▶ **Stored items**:

+===+

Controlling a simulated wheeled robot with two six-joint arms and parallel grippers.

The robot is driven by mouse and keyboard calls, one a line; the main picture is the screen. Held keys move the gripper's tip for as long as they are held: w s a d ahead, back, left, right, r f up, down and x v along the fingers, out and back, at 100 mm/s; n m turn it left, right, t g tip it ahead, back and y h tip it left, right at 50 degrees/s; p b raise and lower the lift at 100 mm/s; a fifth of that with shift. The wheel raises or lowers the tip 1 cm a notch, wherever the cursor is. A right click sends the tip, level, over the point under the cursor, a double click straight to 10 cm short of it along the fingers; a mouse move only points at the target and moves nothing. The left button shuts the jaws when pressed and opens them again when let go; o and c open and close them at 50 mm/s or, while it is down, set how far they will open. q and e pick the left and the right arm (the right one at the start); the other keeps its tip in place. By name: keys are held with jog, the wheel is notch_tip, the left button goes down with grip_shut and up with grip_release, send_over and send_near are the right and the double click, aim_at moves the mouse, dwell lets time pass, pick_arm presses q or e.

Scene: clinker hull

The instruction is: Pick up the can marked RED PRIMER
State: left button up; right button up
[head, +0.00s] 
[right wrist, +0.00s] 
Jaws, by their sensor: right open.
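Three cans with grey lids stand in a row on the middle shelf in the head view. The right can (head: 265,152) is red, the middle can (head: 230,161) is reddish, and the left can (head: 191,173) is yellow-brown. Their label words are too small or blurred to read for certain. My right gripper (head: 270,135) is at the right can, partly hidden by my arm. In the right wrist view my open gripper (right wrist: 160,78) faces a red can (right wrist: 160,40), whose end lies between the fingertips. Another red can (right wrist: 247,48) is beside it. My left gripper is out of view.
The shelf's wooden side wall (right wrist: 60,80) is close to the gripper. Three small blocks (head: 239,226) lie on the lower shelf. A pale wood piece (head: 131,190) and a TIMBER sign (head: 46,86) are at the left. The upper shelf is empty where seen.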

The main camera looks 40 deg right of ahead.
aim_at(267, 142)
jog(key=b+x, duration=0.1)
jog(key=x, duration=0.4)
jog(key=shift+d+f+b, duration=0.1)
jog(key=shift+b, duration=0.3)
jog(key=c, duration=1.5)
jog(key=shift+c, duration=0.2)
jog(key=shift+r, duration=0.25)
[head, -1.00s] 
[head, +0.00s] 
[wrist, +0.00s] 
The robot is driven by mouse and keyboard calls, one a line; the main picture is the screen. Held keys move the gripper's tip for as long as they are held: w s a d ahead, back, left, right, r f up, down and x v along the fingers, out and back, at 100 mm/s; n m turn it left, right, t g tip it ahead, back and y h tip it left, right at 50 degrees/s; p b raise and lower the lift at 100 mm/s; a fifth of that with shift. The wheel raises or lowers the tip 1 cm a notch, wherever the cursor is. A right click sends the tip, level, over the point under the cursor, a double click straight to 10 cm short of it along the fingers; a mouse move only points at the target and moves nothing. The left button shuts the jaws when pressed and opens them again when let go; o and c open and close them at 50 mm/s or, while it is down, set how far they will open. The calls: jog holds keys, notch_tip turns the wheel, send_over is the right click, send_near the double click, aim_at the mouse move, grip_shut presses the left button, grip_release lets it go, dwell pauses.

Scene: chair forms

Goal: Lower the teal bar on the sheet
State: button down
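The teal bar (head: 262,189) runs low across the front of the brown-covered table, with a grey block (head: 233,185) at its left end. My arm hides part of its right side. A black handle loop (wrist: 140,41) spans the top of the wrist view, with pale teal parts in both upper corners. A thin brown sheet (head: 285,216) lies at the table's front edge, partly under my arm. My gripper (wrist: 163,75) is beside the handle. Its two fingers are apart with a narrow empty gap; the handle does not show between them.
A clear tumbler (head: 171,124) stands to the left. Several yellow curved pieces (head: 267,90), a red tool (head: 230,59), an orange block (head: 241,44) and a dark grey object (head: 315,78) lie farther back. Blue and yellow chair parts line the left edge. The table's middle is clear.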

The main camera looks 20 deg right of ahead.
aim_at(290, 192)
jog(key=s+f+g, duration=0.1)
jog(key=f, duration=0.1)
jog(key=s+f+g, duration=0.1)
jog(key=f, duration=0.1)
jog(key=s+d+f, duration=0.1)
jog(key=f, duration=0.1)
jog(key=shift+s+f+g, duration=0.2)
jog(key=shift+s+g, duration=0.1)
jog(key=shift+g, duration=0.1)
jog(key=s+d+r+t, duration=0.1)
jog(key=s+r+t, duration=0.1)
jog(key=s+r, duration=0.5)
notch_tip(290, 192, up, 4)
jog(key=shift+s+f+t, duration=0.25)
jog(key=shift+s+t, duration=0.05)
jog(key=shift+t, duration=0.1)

+===+

▶ **DIRECTIVE**: Give back, exactly as written, each line from the one that contains "Scene: clinker hull" through the one that contains "[right wrist, +0.00s]".

▶ **SOLUTION**:
Scene: clinker hull

The instruction is: Pick up the can marked RED PRIMER
State: left button up; right button up
[head, +0.00s] 
[right wrist, +0.00s] 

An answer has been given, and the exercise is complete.